El jefe se había curtido en escuelas militares yanquis y fardaba a menudo por teléfono sobre sus contactos con la cúpula política de la derecha francesa. Tan sólo unas semanas allí como auxiliar administrativa alias “chica-para-todo” me habían bastado para averiguar que aquel tipo era un depravado a pequeña escala. Los profesores de inglés a los que contrataba cobraban una miseria y más de una vez fui testigo de cómo éstos desfilaban hasta su oficina para exigir el ingreso de un sueldo que siempre se retrasaba, hasta el punto de que no tenían ni para comprar el bono metro.

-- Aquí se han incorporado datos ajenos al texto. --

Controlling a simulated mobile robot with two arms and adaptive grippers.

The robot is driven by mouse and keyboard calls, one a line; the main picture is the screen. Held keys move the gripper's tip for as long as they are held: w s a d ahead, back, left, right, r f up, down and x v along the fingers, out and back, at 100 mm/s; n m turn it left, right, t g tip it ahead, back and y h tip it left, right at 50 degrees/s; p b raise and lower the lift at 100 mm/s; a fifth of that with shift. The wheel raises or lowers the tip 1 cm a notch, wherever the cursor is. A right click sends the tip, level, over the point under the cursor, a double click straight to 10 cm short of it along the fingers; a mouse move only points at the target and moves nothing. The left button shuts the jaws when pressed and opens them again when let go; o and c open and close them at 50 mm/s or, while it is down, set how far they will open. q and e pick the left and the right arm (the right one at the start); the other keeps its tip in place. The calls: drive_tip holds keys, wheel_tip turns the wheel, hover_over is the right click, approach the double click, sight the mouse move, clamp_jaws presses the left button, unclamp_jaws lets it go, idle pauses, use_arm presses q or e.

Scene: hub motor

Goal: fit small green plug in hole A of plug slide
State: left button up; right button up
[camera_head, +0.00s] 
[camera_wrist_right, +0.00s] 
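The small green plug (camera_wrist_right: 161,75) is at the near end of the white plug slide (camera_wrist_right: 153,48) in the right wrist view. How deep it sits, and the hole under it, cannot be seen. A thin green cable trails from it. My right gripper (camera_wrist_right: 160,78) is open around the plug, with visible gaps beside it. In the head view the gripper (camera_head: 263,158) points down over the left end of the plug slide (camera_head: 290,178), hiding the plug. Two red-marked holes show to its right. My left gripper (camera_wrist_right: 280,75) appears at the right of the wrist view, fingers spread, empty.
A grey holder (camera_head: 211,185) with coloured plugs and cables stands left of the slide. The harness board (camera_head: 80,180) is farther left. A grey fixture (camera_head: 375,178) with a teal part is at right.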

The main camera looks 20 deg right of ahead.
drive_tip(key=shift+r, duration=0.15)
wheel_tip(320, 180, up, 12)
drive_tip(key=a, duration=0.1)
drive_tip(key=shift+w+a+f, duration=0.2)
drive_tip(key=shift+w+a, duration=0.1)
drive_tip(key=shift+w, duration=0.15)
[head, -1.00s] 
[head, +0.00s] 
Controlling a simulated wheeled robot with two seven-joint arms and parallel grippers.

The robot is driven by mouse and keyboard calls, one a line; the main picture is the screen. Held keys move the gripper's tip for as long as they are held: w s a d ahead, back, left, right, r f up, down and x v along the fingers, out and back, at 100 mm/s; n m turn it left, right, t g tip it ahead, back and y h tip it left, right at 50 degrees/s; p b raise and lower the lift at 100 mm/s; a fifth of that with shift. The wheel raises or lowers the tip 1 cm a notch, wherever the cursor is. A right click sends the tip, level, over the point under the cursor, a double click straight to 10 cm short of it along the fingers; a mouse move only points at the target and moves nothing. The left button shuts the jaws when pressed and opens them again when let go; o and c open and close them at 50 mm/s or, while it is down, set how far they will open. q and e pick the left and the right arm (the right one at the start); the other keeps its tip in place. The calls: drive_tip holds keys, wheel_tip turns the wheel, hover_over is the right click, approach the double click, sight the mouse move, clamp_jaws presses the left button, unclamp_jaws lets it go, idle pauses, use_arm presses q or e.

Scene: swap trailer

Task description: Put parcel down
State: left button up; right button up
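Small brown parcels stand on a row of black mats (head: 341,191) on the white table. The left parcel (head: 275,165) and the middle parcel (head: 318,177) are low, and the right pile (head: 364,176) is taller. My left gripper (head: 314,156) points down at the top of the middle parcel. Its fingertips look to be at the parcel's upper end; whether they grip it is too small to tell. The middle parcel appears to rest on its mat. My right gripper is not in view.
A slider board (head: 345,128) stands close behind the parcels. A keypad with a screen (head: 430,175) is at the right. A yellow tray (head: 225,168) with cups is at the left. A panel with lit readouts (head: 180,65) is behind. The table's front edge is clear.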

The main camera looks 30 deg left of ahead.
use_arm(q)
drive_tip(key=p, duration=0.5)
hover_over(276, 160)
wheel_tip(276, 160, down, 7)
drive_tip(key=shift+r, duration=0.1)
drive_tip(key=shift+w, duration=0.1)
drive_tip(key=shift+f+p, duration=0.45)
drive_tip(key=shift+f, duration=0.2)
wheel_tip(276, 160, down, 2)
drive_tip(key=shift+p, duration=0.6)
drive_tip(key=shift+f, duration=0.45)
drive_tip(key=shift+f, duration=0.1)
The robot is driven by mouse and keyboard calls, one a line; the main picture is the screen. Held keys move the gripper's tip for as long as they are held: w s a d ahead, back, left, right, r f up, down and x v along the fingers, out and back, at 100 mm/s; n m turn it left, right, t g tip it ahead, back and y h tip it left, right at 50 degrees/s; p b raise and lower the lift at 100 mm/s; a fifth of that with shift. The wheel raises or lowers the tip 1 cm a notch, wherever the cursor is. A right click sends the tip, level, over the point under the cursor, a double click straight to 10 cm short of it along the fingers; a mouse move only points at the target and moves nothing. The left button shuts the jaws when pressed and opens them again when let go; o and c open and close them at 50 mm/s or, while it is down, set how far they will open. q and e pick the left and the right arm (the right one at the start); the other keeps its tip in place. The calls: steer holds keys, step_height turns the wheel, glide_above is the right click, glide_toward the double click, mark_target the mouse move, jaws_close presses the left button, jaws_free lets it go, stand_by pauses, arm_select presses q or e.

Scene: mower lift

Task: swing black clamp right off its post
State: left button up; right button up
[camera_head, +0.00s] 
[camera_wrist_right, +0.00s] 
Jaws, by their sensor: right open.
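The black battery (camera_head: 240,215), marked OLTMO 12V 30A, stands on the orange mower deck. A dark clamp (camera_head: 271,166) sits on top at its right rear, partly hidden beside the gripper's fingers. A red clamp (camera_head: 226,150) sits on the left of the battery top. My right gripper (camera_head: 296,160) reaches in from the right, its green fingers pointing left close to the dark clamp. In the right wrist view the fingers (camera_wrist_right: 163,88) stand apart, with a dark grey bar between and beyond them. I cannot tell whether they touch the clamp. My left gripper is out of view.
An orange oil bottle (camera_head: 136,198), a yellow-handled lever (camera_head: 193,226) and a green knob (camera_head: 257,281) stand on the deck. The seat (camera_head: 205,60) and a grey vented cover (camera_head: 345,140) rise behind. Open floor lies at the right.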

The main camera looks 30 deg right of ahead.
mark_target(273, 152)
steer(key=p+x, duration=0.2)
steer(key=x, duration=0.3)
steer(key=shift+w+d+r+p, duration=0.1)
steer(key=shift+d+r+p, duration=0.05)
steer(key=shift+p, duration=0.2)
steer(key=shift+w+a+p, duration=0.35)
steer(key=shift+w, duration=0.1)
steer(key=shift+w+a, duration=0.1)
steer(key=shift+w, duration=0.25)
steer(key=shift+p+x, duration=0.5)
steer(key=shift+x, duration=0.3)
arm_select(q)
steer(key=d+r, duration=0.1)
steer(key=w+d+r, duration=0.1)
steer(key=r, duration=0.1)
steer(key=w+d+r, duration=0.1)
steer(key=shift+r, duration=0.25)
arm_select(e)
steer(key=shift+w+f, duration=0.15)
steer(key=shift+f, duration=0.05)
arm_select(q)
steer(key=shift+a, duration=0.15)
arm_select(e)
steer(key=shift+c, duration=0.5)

Un día, uno de ellos se plantó desesperado en la oficina y amenazó con no levantarse de la silla, a menos que le ingresara el dinero de inmediato. Para mi asombro, el jefe sacó un billete de 10 euros para que pudiera subsistir hasta que se hiciera efectiva la orden del ingreso.
Entendí que mi desesperación me había conducido a aceptar el trabajo equivocado, una vez más. Sin contrato, aunque con la promesa de firmar en breve uno. Mi objetivo las dos semanas siguientes era resistir y llegar a cobrar el sueldo de un mes, para luego largarme. Así que, me encontré durante otras dos semanas haciendo pruebas prácticas de inglés por teléfono a miles de empleados de Telefónica, que iban a recibir sus clases. Mirando deudas y facturas nunca pagadas, soportando desbarajustes varios, horas de más y comentarios machistas y casposos. Era mayo y yo me lancé a las calles. El 15M brotó como una savia nueva y fresca, pero sobre todo, como un fiel reflejo del desahogo, la impotencia y la indignación que yo misma sentía en mi interior.